A Lei nº 14.133/2021, que já é de aplicação obrigatória desde janeiro de 2024, apresenta diversas inovações que tangenciam ou exigem diretamente práticas de compliance. Destacam-se, entre elas:

a) Programa de Integridade como Critério de Contratação O art. 25, § 4º, da nova lei autoriza a exigência, no edital, de programa de integridade por parte da contratada, especialmente nos contratos de grande vulto. Essa exigência deve estar prevista no edital e observar critérios de razoabilidade e proporcionalidade, conforme regulamento específico. A previsão representa um avanço ao estimular a cultura de integridade também entre os parceiros privados da Administração Pública.

b) Gestão por Competência e Governança Pública O art. 11 da norma introduz o conceito de governança nas contratações públicas, vinculando os entes públicos e afins a princípios como a eficiência, a responsabilização e o planejamento. A gestão por competências e a exigência de que os agentes de contratação estejam adequadamente capacitados reforçam o aspecto institucional do compliance, para garantir que os processos licitatórios sejam conduzidos por profissionais tecnicamente habilitados.

c) Prevenção e Gestão de Riscos A análise e a mitigação de riscos surgem como elementos centrais da nova legislação. O art. 169 da lei de licitações determina que a atuação administrativa, inclusive no planejamento das contratações, deve se orientar pela gestão de riscos e pelo controle preventivo. Esta diretriz exige a implementação de estruturas formais de compliance que identifiquem, avaliem e respondam a potenciais ameaças à regularidade das contratações.

  1. Responsabilidade e Sanções: O Compliance como Ferramenta de Redução de Riscos

A Lei nº 14.133/2021 também fortalece os mecanismos de responsabilização dos agentes públicos e privados. O capítulo dedicado às sanções administrativas prevê penalidades severas para empresas que cometam infrações, como impedimento de licitar, declaração de inidoneidade e multa de até 30% do valor do contrato (art. 156).

Neste contexto, a adoção de um programa efetivo de compliance pode atuar como fator atenuante na aplicação das sanções (art. 156, § 1º, III), reforçando a lógica de que empresas que investem em integridade e controle interno são menos propensas a desvios e mais aptas a responder por eventuais falhas.

  1. Reflexos na Atuação Empresarial

Do ponto de vista das empresas que contratam com o poder público, a nova lei exige uma reestruturação interna. A implementação de programas de integridade passa a ser não apenas um diferencial competitivo, mas também um requisito de acesso a determinados contratos. É fundamental que as empresas adotem códigos de conduta, canais de denúncia, políticas de prevenção à lavagem de dinheiro e estruturas de auditoria, dentre outros mecanismos.

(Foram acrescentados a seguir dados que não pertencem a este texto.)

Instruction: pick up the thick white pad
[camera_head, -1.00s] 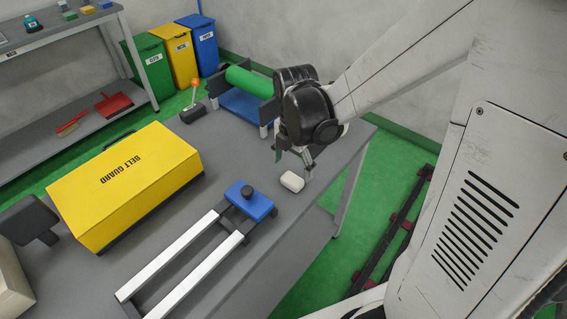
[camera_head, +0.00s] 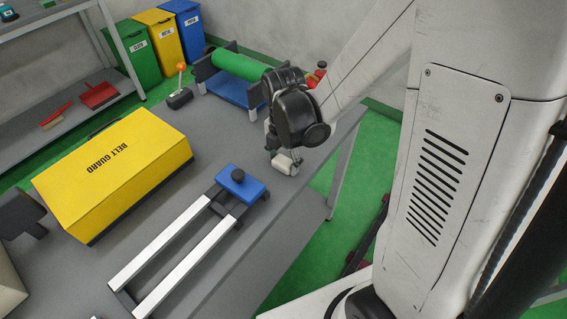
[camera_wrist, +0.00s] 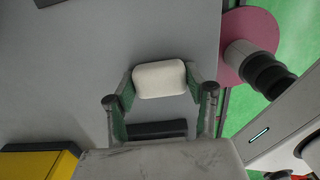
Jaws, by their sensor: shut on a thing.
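The thick white pad (camera_head: 287,165) is at the right part of the grey workbench, near its edge. It also shows in the wrist view (camera_wrist: 160,79) as a rounded white block between both fingers. My gripper (camera_wrist: 161,84) is shut on the pad, with a green-faced finger at each end of it. In the head view my gripper (camera_head: 284,155) points down over the pad, and my wrist hides part of it. I cannot tell whether the pad touches the bench or is slightly above it.
A blue block with a black knob (camera_head: 243,187) sits on two pale rails (camera_head: 163,250) left of the pad. A yellow belt guard box (camera_head: 115,170) lies farther left. A green roller (camera_head: 238,65) on a blue frame stands behind. The bench edge is close on the right.

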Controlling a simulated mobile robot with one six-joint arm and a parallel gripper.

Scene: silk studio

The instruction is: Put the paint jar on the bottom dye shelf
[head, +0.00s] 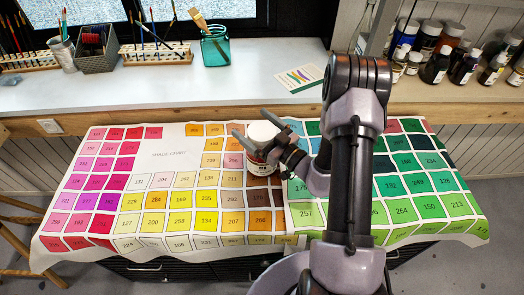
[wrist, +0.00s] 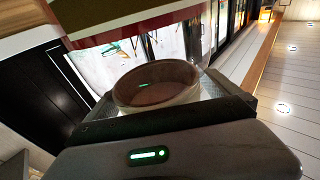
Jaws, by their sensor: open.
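In the wrist view a round, brownish end with a pale rim, likely the jar (wrist: 157,86), sits close in front of the gripper body. Dark dye bottles (head: 440,66) stand on a ledge at the upper right, perhaps the dye shelf; its levels cannot be told apart.
The colour-chart cloth (head: 170,157) covers the near table. Behind it, a white worktop (head: 160,92) holds a teal brush jar (head: 215,47), brush racks, a dark basket (head: 97,50) and a paper card (head: 300,77). A wooden stool (head: 18,222) stands at the left.

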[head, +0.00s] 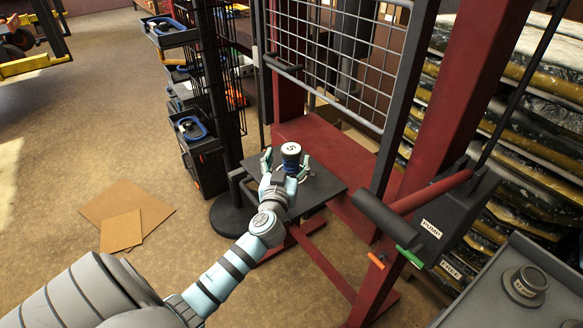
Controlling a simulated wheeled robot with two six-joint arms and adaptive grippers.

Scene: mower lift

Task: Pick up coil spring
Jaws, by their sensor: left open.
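A small dark blue upright piece with a white round top marked like an "S" or "5" (291,150) stands over the black plate of the red press frame; it may be the coil spring, but I cannot make out coils. My left gripper (286,164) is open, with one finger to the left of this piece and one to its right. I cannot tell whether the fingers touch it. The gripper and wrist hide its lower part. My right gripper is out of view.
A box labelled PUMP (455,225) is at right. A grey surface with a round knob-like piece (526,284) is at lower right. Cardboard sheets (122,231) lie on the floor.

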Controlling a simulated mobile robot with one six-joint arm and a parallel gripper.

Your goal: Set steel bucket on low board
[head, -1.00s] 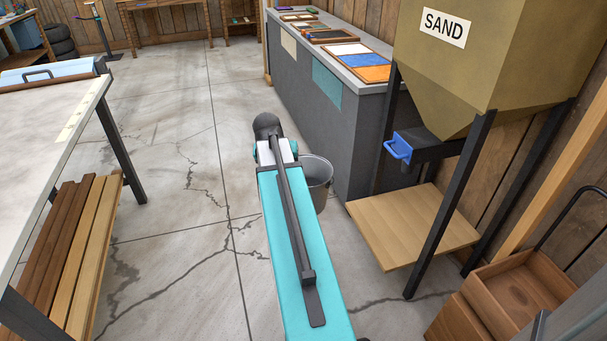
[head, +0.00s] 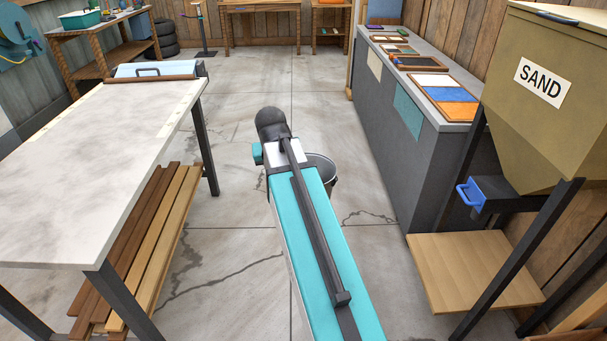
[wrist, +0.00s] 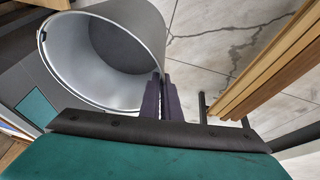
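The steel bucket (head: 325,172) shows partly behind my arm in the head view. The wrist view shows its open mouth and grey inside; the bucket (wrist: 75,60) looks empty there. My gripper (wrist: 163,82) has its two dark fingers close together at the bucket's rim, pinching its wall. The fingers are hidden behind my arm in the head view. A low light-wood board (head: 470,270) lies under the sand hopper at the right, bare and apart from the bucket.
The sand hopper (head: 540,110) stands on dark legs, with a blue handle (head: 470,193) below it. A grey counter (head: 440,170) stands beyond the board. A pale table (head: 90,170) with wooden slats (head: 150,245) beneath is at left. Open floor lies between.

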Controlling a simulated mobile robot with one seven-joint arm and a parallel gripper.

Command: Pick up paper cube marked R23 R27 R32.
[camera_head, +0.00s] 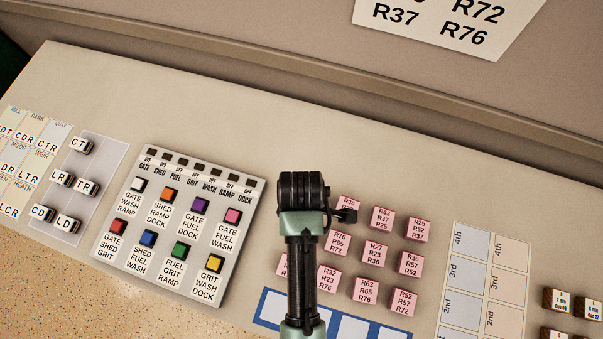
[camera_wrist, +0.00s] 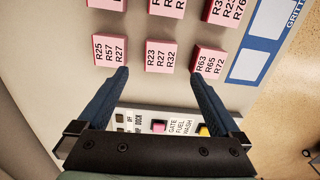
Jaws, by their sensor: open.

A conformidade com a nova lei implica também no reforço dos processos de due diligence, sobretudo em licitações com alto grau de complexidade ou risco. A responsabilização objetiva das empresas, combinada com a possibilidade de responsabilização solidária dos seus dirigentes, reforça a necessidade de controles internos robustos.

  1. O Desafio da Efetividade

Apesar dos avanços normativos, a efetividade das normas de compliance depende de sua aplicação concreta. Muitos entes federativos ainda carecem de estrutura técnica e institucional para implementar os dispositivos da nova lei de forma plena. O risco de uma aplicação meramente formal, sem o comprometimento real com a integridade, permanece presente, exigindo esforços coordenados de capacitação, fiscalização e cultura organizacional que representam um desafio à parte.

A institucionalização das unidades de integridade dentro da Administração Pública e nas empresas privadas licitantes, aliada à atuação dos tribunais de contas e dos órgãos de controle interno, é determinante para que o compliance deixe de ser apenas uma exigência documental e se transforme em uma prática consolidada e funcional.

Conclusão

A Nova Lei de Licitações e Contratos introduz um novo modelo de contratação pública no Brasil, baseado em planejamento, gestão por competência, prevenção de riscos e integridade. O compliance, nesse contexto, torna-se peça-chave na engrenagem da governança pública, operando como mecanismo de controle, transparência e eficiência.

A efetivação dos princípios de integridade dependerá da atuação proativa dos gestores públicos, da reestruturação das organizações privadas que desejam contratar com o Estado e do fortalecimento das instituições de controle. É o início de uma jornada de amadurecimento institucional que exige comprometimento, investimento técnico e mudança de cultura, mas que é indispensável para a consolidação de uma Administração Pública moderna, ética e eficaz.